Urban Parks Affected by Time and Light

The following post comes courtesy of Global Site Plans' The Grid. CNU and Global Site Plans recently teamed up to syndicate Grid content, as its contingent of writers presents a view on the opportunities and issues of urbanization all across the world. CNU will carry select posts from the Grid direct on the CNU Salons.


How does time and light affect our urban parks?

During the day, Spokane, Washington’s Riverfront Park is filled with children and their parents on the giant “Radio Flyer” statue/playground equipment piece, cyclists and runners on the paved paths, elderly folks watching the geese in the Spokane River which runs through the middle of the park, teens playing sports in the open fields, and a plethora of curious tourists.

Radio Flyer Playground during the day, Riverfront Park, downtown Spokane, WA, USA

However, after sunset, the park attracts a multitude of teen groups of two to eight individuals each. Some stroll and chat about the movie they just saw together at the theater across the street, some show each other skateboard tricks, and some simply loiter, as teens tend to do in downtown areas after dark. 

Typically, parks in America “close” for all practical purposes at sunset. However, this informal closing time finds fluidity through the seasons and rarely detracts headstrong visitors.

This population shift in Riverfront Park, and hundreds of thousands of parks across the world, is directly related to time and the presence of light. But this crucial presence of light is not limited to just natural light. Mindfully placed artificial lights can welcome visitors to parks after dark as well, as they have in NYC. You’ll notice in the article’s photo that the walkway is well lit in NYC, while the entire park is eerily dark in Spokane (below).

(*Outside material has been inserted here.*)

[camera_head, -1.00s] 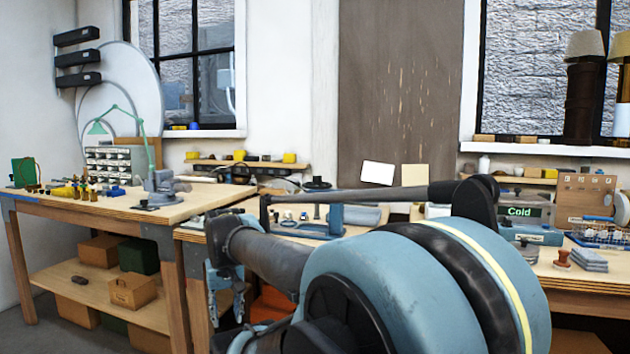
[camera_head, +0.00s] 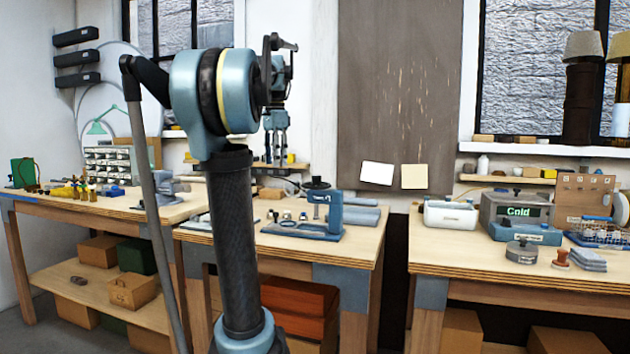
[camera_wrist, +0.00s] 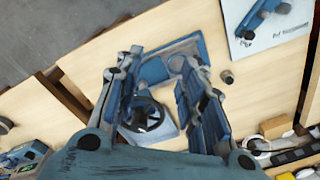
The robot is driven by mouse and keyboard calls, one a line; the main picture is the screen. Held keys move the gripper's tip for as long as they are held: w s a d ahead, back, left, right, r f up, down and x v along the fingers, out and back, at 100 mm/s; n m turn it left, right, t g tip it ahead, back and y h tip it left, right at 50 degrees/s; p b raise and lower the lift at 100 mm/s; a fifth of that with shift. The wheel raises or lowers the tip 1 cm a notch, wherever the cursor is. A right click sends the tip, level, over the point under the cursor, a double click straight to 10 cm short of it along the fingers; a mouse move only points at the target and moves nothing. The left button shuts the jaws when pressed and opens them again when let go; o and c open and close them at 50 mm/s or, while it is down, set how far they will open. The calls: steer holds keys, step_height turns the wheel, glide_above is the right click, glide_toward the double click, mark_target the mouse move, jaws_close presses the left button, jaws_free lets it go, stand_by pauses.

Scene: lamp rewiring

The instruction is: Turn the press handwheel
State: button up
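The blue press (camera_head: 334,212) stands on the middle bench with its dark round handwheel (camera_head: 317,184) on top. In the wrist view the black spoked handwheel (camera_wrist: 145,115) shows between my fingers, partly covered by the left one, over the blue press base (camera_wrist: 185,45). My gripper (camera_head: 275,160) points downward, above and to the left of the press in the head view. Its two fingers (camera_wrist: 155,62) are spread apart with nothing held. The handwheel appears below the fingers, and I see no contact.
The middle bench (camera_head: 290,258) also carries small parts around the press. The right bench holds a white bin (camera_head: 450,214) and a grey box marked Cold (camera_head: 515,212). The left bench (camera_head: 100,208) holds small tools. A gap separates the middle and right benches.

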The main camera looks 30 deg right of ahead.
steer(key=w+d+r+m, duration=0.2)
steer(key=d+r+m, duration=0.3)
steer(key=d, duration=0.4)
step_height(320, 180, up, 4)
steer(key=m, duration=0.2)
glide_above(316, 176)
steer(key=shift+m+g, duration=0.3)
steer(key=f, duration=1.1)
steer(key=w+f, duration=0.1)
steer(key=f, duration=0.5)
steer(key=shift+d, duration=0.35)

Radio Flyer Playground after dark, Riverfront Park, downtown Spokane, WA, USA

These photos were taken in precisely the same place just 2 hours within each other. The park went from vibrant to dismal as soon as natural light diminished and there was no artificial light to support the visitors’ safety.

Perceived safety is just as important as factual safety, as oftentimes perceptions and opinions are all a tourist or new resident has to rely upon when choosing to take the long way around a park, or to simply shortcut through.

The U.S. Department of Defense’s Office of Community Oriented Policing Services has created a fantastic guide for identifying, improving, and managing bothdilapidated and thriving urban parks. A free PDF document, “Dealing With Crime and Disorder in Urban Parks” by Jim Hilborn defines the signs of a perceivably safe park in this short list:

  • Parents take children there;
  • Females go there as often as males;
  • Elderly people regularly visit the park;
  • Workers have lunch or take breaks there.

Hilborn suggests these as signs that a park is considered risky:

  • People go through the park as quickly as possible;
  • Drunken people hang out there;
  • Young males dominate the setting;
  • It is littered with syringes and beer bottles;
  • Younger children don’t play there.

Heavily reminiscent of Jane Jacob’s thoughts on urban parks in her widely cherished book, “The Life and Death of Great American Cities,” Hilborn describes the importance of who he calls, “natural guardians:”

“Natural guardians can help to ensure park safety. These guardians are just ordinary citizens going about their daily routines in the park. A guardian is someone whose presence serves as a reminder to potential offenders that someone is noticing.

At times, the power of anonymity can turn ugly when a city-dweller witnesses something illegal or immoral taking place without interfering. Be it at a park, bus stop, or grocery store – we should all be looking out for one another.

Do you agree with the attributes Mr. Hilborn suggested? In what ways does your nearest park excel or fall behind?